「キム秘書はいったい、なぜ?」(18年)はパク・ソジュン主演。「梨泰院クラス」でのイガグリ頭が印象深いが、本作ではオデコを出して、自分大好きなナルシシストの副会長に。9年間付き添っていたキム秘書(パク・ミニョン)が突然仕事を辞めようとするのを、あの手この手で引き留めようとするラブコメ。「韓流ぴあ」露木恵美子編集長のイチオシ作品だ。
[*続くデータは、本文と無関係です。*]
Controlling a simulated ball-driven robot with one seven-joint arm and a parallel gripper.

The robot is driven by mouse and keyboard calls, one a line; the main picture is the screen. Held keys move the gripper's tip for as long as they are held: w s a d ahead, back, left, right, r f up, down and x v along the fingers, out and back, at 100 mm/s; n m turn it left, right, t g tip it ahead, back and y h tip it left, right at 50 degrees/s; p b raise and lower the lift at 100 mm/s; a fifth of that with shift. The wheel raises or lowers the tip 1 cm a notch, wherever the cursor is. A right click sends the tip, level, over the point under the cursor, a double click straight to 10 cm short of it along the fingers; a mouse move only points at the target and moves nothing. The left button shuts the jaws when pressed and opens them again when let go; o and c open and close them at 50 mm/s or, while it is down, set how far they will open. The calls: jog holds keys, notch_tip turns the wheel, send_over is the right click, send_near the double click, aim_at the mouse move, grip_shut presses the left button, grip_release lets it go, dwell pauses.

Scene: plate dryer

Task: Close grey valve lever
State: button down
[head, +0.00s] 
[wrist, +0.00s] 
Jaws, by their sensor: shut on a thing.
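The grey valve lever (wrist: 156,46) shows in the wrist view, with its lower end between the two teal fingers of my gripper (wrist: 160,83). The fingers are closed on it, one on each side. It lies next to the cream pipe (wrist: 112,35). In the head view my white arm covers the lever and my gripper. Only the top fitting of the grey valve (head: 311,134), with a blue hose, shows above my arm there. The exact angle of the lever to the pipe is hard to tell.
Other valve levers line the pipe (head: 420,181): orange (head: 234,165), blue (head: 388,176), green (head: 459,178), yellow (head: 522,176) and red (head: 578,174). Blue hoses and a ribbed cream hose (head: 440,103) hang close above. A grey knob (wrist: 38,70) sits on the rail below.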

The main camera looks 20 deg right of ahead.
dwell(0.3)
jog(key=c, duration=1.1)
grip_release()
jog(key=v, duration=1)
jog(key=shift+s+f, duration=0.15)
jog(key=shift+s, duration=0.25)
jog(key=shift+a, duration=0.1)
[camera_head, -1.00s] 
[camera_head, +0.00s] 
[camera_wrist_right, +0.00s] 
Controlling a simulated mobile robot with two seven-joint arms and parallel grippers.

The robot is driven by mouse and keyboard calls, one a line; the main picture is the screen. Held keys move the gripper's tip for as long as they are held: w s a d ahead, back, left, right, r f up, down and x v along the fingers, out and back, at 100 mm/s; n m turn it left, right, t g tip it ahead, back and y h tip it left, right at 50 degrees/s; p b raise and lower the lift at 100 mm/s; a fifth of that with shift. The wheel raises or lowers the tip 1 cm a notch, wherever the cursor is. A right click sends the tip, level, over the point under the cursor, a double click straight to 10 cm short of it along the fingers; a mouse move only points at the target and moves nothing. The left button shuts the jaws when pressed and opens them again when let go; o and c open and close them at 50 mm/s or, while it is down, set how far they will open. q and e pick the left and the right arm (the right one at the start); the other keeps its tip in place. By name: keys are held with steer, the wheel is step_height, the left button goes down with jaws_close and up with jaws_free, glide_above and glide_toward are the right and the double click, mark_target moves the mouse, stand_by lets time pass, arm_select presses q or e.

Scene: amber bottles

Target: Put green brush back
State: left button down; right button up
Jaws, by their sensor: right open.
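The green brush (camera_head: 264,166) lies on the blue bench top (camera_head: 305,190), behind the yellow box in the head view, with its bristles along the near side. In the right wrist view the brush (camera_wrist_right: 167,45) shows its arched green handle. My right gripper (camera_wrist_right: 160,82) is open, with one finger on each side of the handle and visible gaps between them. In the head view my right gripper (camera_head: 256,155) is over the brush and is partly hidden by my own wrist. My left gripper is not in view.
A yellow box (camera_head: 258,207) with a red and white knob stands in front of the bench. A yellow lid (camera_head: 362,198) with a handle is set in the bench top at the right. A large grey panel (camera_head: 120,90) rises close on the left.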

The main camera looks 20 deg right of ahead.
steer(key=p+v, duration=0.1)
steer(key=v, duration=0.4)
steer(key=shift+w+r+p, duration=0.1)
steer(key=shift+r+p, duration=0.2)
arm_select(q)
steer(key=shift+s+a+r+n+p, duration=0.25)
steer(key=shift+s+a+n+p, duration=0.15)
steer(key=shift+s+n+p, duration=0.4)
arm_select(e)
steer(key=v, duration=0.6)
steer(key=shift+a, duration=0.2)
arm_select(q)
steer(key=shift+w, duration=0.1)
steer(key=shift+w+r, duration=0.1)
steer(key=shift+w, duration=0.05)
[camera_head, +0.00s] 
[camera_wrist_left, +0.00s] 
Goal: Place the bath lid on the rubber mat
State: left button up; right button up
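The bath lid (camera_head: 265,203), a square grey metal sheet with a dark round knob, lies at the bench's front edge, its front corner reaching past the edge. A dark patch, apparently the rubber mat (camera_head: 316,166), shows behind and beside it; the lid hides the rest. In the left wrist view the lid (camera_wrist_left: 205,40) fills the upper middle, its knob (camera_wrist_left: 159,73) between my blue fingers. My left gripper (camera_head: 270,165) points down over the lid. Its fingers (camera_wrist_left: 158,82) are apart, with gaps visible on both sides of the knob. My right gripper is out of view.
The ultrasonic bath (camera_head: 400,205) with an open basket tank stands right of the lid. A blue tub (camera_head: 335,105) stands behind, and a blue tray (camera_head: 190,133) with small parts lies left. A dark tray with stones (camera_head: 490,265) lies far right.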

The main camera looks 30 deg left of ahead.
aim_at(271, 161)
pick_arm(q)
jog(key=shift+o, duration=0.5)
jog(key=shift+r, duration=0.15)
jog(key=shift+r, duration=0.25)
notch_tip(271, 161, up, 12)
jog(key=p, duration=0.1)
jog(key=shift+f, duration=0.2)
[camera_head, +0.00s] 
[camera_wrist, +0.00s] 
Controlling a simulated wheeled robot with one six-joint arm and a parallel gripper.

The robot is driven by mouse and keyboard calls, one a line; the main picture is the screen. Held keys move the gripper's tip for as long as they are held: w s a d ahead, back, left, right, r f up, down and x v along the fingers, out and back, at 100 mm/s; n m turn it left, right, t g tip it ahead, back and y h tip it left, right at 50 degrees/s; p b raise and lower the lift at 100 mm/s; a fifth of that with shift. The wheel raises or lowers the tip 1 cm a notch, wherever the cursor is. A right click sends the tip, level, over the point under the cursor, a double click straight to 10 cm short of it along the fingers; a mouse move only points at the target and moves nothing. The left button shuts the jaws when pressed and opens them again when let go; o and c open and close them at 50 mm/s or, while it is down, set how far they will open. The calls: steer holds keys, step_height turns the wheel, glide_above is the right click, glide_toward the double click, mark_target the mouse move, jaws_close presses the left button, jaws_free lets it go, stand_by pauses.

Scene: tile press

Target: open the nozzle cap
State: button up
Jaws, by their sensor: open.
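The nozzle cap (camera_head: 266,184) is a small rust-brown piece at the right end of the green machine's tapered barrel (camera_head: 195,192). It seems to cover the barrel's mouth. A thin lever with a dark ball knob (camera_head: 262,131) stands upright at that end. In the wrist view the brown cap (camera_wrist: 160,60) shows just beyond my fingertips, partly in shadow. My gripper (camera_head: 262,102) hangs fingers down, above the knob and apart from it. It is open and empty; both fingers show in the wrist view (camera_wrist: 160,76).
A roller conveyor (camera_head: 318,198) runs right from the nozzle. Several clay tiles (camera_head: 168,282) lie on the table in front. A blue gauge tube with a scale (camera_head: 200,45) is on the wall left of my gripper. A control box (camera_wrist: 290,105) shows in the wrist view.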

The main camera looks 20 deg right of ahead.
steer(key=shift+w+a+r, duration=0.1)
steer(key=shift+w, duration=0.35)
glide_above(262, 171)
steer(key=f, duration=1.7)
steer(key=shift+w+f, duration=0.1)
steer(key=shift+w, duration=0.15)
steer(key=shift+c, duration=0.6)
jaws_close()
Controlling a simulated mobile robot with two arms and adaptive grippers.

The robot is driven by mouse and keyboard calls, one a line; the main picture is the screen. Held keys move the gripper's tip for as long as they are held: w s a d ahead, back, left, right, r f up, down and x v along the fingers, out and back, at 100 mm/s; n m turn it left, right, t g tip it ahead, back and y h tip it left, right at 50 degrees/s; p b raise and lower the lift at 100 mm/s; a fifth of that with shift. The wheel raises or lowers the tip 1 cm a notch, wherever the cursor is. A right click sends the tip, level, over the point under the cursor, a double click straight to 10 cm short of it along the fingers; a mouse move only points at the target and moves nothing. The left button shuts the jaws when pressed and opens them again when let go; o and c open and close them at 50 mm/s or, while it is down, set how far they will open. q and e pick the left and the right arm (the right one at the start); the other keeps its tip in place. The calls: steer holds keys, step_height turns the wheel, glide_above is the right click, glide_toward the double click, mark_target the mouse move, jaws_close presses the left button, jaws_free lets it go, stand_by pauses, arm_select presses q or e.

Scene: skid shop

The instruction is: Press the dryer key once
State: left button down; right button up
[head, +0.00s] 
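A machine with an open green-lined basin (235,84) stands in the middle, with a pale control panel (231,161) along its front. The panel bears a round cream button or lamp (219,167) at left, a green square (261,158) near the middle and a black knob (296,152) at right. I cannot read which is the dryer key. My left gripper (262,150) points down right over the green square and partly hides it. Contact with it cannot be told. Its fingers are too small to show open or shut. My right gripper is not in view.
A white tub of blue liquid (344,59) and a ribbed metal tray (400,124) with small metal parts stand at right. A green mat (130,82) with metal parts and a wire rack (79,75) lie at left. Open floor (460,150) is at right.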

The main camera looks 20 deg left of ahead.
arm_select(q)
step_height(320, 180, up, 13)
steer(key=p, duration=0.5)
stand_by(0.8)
「『梨泰院クラス』と同様、『キム秘書はいったい、なぜ?』もウェブ漫画原作。『キム秘書~』でのパク・ソジュンは、原作キャラクターとのシンクロ率が200%と好評で、原作ファンからも認められた作品です。歯に衣着せぬナルシシストな名言に、見ているほうが恥ずかしくなり、いつの間にか、パク・ソジュンが素敵に見えてきます」
キム秘書役のパク・ミニョンは、若い女性のファッションアイコンとして人気の女優。放送・配信間近のドラマ「彼女の私生活」(19年)では、美術館のキュレーターとして完璧(かんぺき)に仕事をこなす傍ら、アイドルの追っかけをするオタクを演じる。
「ヒロインのような追っかけと韓国で遭遇しましたが、カメラに長い望遠レンズを装着してアイドルを撮ってました。現実を垣間見るようで興味深いです」(露木編集長)
パク・ボゴム主演の最新作「青春の記録」は、9月に配信開始予定。パク・ボゴムは8月31日に入隊が決まっており、入隊前最後のドラマとなる。
「大ヒット作『雲が描いた月明り』でブレークしたパク・ボゴムは、ペ・ヨンジュンの再来と呼ばれ、老若男女から愛される存在」(高橋チーフ)
今年6月、日本でも提供を始めた動画配信サービス「ディズニープラス」の話題作「マンダロリアン」は、スター・ウォーズの実写ドラマシリーズ。7月28日(米国時間)、第72回エミー賞の作品賞や視覚効果賞など15部門にノミネートされた。映画ライターの村山章さんが解説する。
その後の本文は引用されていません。